--- Begin Raw data ---

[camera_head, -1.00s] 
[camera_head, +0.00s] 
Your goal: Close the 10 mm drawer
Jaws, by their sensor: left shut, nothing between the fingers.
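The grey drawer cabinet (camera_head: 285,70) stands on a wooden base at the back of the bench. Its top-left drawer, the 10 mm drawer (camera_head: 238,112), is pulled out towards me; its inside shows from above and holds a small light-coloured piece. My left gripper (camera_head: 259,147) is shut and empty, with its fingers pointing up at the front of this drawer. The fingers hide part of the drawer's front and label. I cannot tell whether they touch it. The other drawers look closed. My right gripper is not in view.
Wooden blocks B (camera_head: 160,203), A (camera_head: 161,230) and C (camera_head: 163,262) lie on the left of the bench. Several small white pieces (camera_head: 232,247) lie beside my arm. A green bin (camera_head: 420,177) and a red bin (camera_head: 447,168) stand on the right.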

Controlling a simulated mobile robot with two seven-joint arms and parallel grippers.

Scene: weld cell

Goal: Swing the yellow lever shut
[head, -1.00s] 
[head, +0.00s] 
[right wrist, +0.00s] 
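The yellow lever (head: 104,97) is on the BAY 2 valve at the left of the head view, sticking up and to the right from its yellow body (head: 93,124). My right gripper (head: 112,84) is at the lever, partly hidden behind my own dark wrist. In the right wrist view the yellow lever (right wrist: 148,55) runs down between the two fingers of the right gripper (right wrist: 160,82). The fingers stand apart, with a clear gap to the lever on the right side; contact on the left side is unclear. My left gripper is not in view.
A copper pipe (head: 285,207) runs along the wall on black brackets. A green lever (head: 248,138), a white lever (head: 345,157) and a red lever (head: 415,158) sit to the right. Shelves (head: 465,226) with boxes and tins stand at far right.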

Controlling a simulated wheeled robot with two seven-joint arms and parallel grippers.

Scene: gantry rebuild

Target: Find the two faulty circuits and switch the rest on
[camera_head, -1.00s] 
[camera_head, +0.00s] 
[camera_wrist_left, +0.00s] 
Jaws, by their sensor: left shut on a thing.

--- End Raw data ---

Retype all of the material, keeping each line exact.

[camera_head, -1.00s] 
[camera_head, +0.00s] 
Your goal: Close the 10 mm drawer
Jaws, by their sensor: left shut, nothing between the fingers.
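The grey drawer cabinet (camera_head: 285,70) stands on a wooden base at the back of the bench. Its top-left drawer, the 10 mm drawer (camera_head: 238,112), is pulled out towards me; its inside shows from above and holds a small light-coloured piece. My left gripper (camera_head: 259,147) is shut and empty, with its fingers pointing up at the front of this drawer. The fingers hide part of the drawer's front and label. I cannot tell whether they touch it. The other drawers look closed. My right gripper is not in view.
Wooden blocks B (camera_head: 160,203), A (camera_head: 161,230) and C (camera_head: 163,262) lie on the left of the bench. Several small white pieces (camera_head: 232,247) lie beside my arm. A green bin (camera_head: 420,177) and a red bin (camera_head: 447,168) stand on the right.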

Controlling a simulated mobile robot with two seven-joint arms and parallel grippers.

Scene: weld cell

Goal: Swing the yellow lever shut
[head, -1.00s] 
[head, +0.00s] 
[right wrist, +0.00s] 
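The yellow lever (head: 104,97) is on the BAY 2 valve at the left of the head view, sticking up and to the right from its yellow body (head: 93,124). My right gripper (head: 112,84) is at the lever, partly hidden behind my own dark wrist. In the right wrist view the yellow lever (right wrist: 148,55) runs down between the two fingers of the right gripper (right wrist: 160,82). The fingers stand apart, with a clear gap to the lever on the right side; contact on the left side is unclear. My left gripper is not in view.
A copper pipe (head: 285,207) runs along the wall on black brackets. A green lever (head: 248,138), a white lever (head: 345,157) and a red lever (head: 415,158) sit to the right. Shelves (head: 465,226) with boxes and tins stand at far right.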

Controlling a simulated wheeled robot with two seven-joint arms and parallel grippers.

Scene: gantry rebuild

Target: Find the two faulty circuits and switch the rest on
[camera_head, -1.00s] 
[camera_head, +0.00s] 
[camera_wrist_left, +0.00s] 
Jaws, by their sensor: left shut on a thing.

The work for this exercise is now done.